** BEGIN Given material **
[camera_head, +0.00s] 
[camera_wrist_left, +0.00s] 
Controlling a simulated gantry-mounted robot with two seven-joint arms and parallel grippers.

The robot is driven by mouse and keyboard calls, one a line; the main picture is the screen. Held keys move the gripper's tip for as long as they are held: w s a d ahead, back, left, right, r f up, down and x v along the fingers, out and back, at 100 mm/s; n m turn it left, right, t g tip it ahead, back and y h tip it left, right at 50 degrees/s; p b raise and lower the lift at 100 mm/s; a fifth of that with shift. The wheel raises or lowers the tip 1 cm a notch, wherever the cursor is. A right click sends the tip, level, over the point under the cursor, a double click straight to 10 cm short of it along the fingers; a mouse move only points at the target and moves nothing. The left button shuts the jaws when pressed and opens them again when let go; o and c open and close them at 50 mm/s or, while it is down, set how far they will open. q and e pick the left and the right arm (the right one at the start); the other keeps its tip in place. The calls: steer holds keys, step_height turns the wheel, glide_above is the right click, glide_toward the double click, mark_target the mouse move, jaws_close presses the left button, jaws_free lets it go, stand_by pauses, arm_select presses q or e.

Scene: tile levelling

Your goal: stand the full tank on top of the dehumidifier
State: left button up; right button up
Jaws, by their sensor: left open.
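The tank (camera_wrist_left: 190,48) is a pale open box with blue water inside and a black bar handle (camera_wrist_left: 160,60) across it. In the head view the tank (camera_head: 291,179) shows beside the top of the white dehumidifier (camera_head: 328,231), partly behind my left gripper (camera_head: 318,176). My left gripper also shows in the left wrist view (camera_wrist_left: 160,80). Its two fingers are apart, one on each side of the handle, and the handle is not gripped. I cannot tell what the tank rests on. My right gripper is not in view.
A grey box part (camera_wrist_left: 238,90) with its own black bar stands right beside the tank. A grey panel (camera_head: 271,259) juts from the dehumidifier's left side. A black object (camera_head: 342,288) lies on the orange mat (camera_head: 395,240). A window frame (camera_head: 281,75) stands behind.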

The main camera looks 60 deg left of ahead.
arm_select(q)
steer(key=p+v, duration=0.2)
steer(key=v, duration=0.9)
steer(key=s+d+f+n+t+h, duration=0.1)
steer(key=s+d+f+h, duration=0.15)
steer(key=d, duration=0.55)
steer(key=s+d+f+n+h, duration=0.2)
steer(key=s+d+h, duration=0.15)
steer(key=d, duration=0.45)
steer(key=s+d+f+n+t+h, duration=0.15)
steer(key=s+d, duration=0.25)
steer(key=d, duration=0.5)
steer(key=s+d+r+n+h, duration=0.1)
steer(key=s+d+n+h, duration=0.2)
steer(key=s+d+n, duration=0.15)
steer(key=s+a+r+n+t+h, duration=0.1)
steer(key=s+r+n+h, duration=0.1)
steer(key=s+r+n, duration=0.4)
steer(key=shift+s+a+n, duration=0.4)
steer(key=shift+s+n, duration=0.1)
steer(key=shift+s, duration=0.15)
** END Given material **
**Requirement**
Exactly reproduce the stretch from the line with "Your goal: stand" through the line with "State: left button up; right button up", including both ends and nothing else.

**Response to this task**
Your goal: stand the full tank on top of the dehumidifier
State: left button up; right button up

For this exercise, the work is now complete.